UPDATED 21 June 2024

media release

New initiative targets barriers to value chain decarbonisation, aims to unlock vast new climate finance

date
16 Feb 2023

The Advanced and Indirect Mitigation Platform (AIM) will serve as a hub for removing barriers to ‘value chain’ mitigation and coordinating collective mitigation action in sectors that require extensive investment or technological change to reduce climate impact. To jump start this work, AIM will organise expert stakeholders to develop guidance on how companies can measure and take credit for emission reductions in their value chain – a critical missing piece in the climate landscape today. This work can unlock billions in new private sector climate funding and propel the most challenging sectors towards decarbonisation.

SCOTSDALE, ARIZONA – 16 FEBRUARY 2023
The Advanced and Indirect Mitigation Platform (The AIM Platform) will serve as a hub for removing barriers to ‘value chain’ mitigation and coordinating collective mitigation action in sectors that require extensive investment or technological change to reduce climate impact. Through its inaugural initiative, The AIM Platform will bring together experts from civil society and practitioners from the private sector to develop credible approaches for accounting, reporting and claiming the results of efforts that reduce emissions within a company’s value chain. Established by The Gold Standard, Neoteric Energy and Climate, and the Center for Climate and Energy Solutions (C2ES), it was formally launched at GreenBiz 23 in Scottsdale, Arizona on February 16, 2023. The AIM Platform will be working closely with the Science Based Targets initiative and GHG Protocol, with the goal that its outputs will inform and complement future updates to their respective guidance.

In recent years, thousands of companies have set science-based or net-zero targets in support of the Paris Agreement. Most of those targets include ambitious commitments to tackle indirect - or ‘value chain’ - emissions. As companies work toward decarbonising the suppliers and customers that make up their value chain, however, they quickly encounter significant barriers. Current GHG accounting and target-setting guidance lacks methods by which companies can credibly calculate and claim reductions from most value chain decarbonization efforts. For example:

  • In the agriculture sector, it is often impossible to trace the source of goods purchased below the regional level.
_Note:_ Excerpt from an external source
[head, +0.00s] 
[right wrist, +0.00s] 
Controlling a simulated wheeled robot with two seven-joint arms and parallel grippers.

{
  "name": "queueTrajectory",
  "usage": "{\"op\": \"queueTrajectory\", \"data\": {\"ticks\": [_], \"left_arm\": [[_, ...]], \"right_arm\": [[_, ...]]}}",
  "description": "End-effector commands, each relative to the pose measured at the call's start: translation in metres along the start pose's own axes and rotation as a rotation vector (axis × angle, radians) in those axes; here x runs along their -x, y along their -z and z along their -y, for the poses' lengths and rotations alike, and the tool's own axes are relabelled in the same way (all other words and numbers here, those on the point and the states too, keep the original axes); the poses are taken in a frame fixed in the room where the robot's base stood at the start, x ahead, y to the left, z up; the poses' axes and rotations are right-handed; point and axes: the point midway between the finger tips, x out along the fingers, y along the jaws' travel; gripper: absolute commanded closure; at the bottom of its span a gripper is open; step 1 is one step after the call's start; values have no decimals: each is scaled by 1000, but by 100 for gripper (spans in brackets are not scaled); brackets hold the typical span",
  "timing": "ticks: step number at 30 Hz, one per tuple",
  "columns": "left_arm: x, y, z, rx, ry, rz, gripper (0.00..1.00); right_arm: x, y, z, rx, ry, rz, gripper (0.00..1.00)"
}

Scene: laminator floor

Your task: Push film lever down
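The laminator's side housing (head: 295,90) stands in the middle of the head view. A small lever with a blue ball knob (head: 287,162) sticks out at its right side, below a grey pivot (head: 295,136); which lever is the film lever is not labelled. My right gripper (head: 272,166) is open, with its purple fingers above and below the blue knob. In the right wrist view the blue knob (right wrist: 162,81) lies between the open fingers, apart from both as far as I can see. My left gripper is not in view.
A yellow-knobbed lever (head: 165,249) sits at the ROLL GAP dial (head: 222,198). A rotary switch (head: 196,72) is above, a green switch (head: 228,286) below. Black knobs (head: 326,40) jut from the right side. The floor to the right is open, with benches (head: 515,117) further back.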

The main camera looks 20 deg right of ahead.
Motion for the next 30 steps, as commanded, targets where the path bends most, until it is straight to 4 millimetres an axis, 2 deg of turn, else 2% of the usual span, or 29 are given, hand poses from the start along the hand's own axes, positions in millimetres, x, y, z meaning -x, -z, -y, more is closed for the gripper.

Companies that cannot identify their true suppliers nor practically collect data across their shifting supplier base have been nevertheless developing first-of-kind decarbonisation projects within their ‘supply shed’- a group of entities that could reasonably be their suppliers.
  • Within the technology sector, data centre operators are beginning to partner with the suppliers of their suppliers in order to reduce the embodied emissions associated in the manufacturing of steel or production of copper used in data centre construction, even though they cannot track whether that particular steel or copper makes it into their data centre.
  • In the aviation sector, customers have come together to create a system to certify and transparently track emission reductions from sustainable aviation fuel (SAF) they fund through partnerships with airlines, even though it’s not possible to ensure their employees fly on planes using that SAF. This advanced fuel is 2-4 times as expensive as regular jet fuel.

In all of these examples, the companies currently have no way to credibly represent the resulting emission reductions in their scope 3 GHG inventories or count them toward their scope 3 targets. This gap in guidance robs companies of the justification they need to scale these significant, necessary investments.

It is possible to unlock solutions to these challenges. By building a robust and transparent accounting, claiming and reporting framework that enables companies to take credit for indirect emissions reductions achieved in the sectors or activities associated with their supply chain, the AIM Platform will pave the way for vastly increased contributions to critical climate solutions.

Over a dozen experts have accepted invitations to sit on the Governing Committee for AIM’s value chain guidance development initiative, and today the organisers are issuing an open call to experts from civil society, standard-setting bodies and the private sector to apply to participate in sectoral and cross-cutting working groups. Details can be found on the partnership’s website: www.aimplatform.org. For those interested in finding out more, a webinar will be held on Thursday March 9th at 11am-12pm EST.

“By convincing companies to estimate their emissions and set ambitious climate commitments, the work of SBTi and the GHG Protocol has been, and will continue to be, critical to progress in corporate sustainability strategies. Our aim is to work with them and build on that success by providing companies the tools they need to achieve those commitments and unlock a new wave of private sector finance”, said Margaret Kim, CEO of Gold Standard.

“AIM has the potential to be a game-changer in how companies finance large-scale emissions reductions in their value chains. The guidance we are developing will benefit companies across the economy, but especially those in sectors where abatement requires significant, concentrated capital investment in low-carbon technologies. By building a robust and transparent accounting, claiming and reporting framework, AIM will give companies a powerful new tool to finance interventions that reduce emissions anywhere in their value chain – unlocking private capital to accelerate and scale corporate investment in climate solutions”, said Nat Keohane, President, Center for Climate and Energy Solutions.

“The mission of the AIM Platform isn’t to give companies a practical way to achieve their climate targets – though it will. The mission is to direct their funding so it underpins the transition of the highest emitting sectors of the global economy”, said Kim Carnahan, CEO, Neoteric Energy and Climate.